Thanks for the helpful info! Regarding the flatline or no change in value you mentioned. Couldn't that apply to translation though? It makes sense that holding a few frames to give room for other values and controls to take it's place would be a good thing? A mix of curved and flattened splines will help give time to add squash and stretch as an example. Especially when something is stopping the motion and acceleration of a animated object :)

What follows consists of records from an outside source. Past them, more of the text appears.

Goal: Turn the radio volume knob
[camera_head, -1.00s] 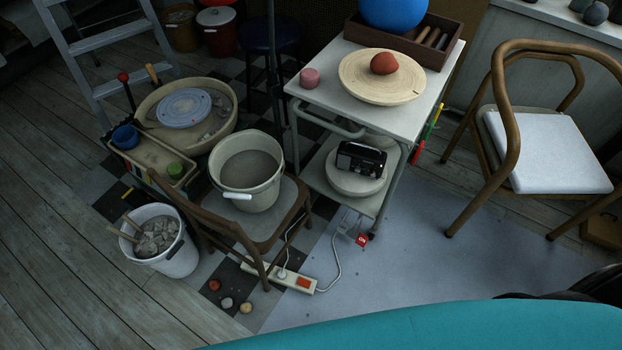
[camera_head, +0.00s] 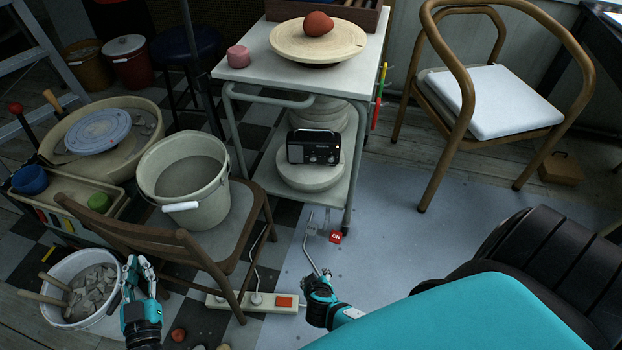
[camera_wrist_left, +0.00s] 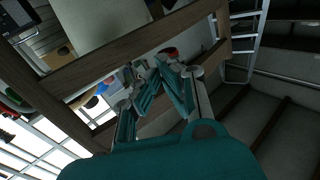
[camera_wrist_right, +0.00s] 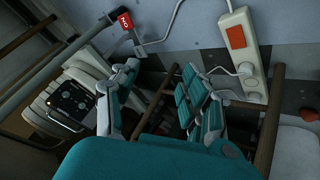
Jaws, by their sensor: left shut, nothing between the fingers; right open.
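The black radio (camera_head: 314,147) stands upright on pale round slabs on the lower shelf of the white cart. Small round knobs show low on its front; which one is the volume knob I cannot tell. My right gripper (camera_head: 322,277) is low in front of the cart, well apart from the radio. In the right wrist view the right gripper (camera_wrist_right: 160,78) has its fingers spread and empty, with the radio (camera_wrist_right: 70,103) off to the left. My left gripper (camera_head: 140,266) is at the lower left, beside the white bucket. Its fingers meet, empty, in the left wrist view (camera_wrist_left: 160,66).
A wooden chair (camera_head: 155,236) holding a grey bucket (camera_head: 184,178) stands between my left gripper and the cart (camera_head: 300,70). Grey floor (camera_head: 400,235) is clear right of the cart.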

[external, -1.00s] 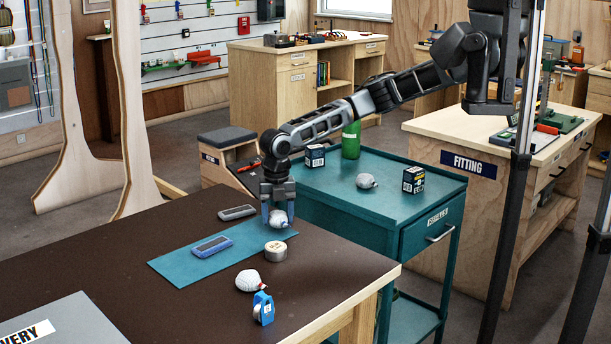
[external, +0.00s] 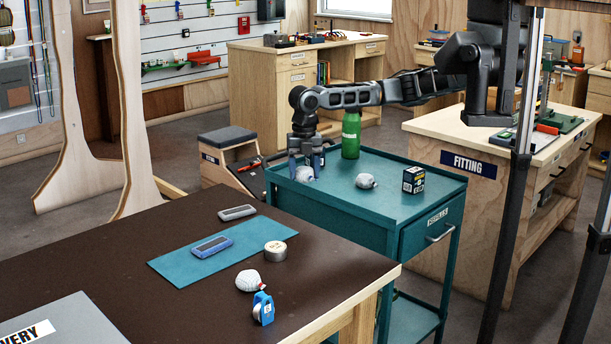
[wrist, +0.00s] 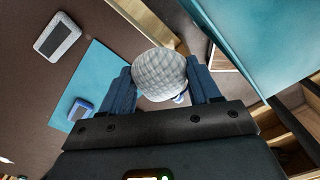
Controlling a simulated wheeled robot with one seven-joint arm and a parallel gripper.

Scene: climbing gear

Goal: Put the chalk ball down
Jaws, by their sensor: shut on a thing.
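My gripper (external: 307,160) is shut on a white, textured chalk ball (external: 305,174). In the wrist view the ball (wrist: 160,74) sits between the two blue fingers. In the external view it appears in front of the left end of the teal trolley top (external: 335,197); its height above the top is hard to tell. Two similar white balls show: one (external: 366,181) on the trolley, and one (external: 249,281) on the brown table (external: 150,225) at its front right.
A green bottle (external: 351,138) and a dark box (external: 413,180) stand on the trolley. A teal mat (external: 178,264), a blue-grey device (external: 212,246), a dark device (external: 237,212), a tape roll (external: 275,251) and a blue-and-white item (external: 263,309) are on the table.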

Hey, no problem, thanks for asking questions! Like everything in animation: It depends. Here, I'm smoothing out the flatlines during the 'down' position of this little march-in-place animation. There's a lot of motion happening there and I'm exaggerating the curve of the spine which ends up looking like more squash during the down (because it's bending down toward camera). However, I would keep those soft 'flatlines' (because they're not completely flat, they're soft and subtle) for something called 'keep-alive'. If a character gets into a pose and stays in that pose for awhile, the curves should look like a soft flatline there. That's because they're stopped, but living creatures are never completely still, so that very subtle motion (that you can't see) makes you FEEL like they're still alive. I don't think you need to completely flatline one attribute to make room for another attribute. Camera is king. If it looks good, it is good. This is a great technique to help make things look good but, at the end of the day, your eyes make the final judgement call.
This is THE animation technique to DESTROY JITTER. Seriously, it will massively help in smoothing out your animation. I teach this to nearly every student I have, it's how you should start your 'polish pass'. I know we're doing it on a marching juice box here, but it can apply to the most complicated rigs and characters you can think of. It's the technique that matters. It'll serve you well!
Will definitely be trying this as I'm just wrapping up my second animation class and they maybe spent 5 mins on smoothing or correcting things. Thank you.
I know this is simple animation tips. But you are very easy to follow, so kudos to you. Got a sub :D
Thank you buddy for taking your time to help with the smoothing! you really are the kindest. Thank you once again 🫶
Dude thank YOU for taking the time to comment something so kind, it means a lot. I'm happy to help :)
This helped me alot with my animation and very easy to understand. Thank you !
I'm glad it could help :)
Awesome, this tutorial was clean and easy to understand. The graph editor is easily the most intimidating part of 3d animation and helped me to understand it's propose.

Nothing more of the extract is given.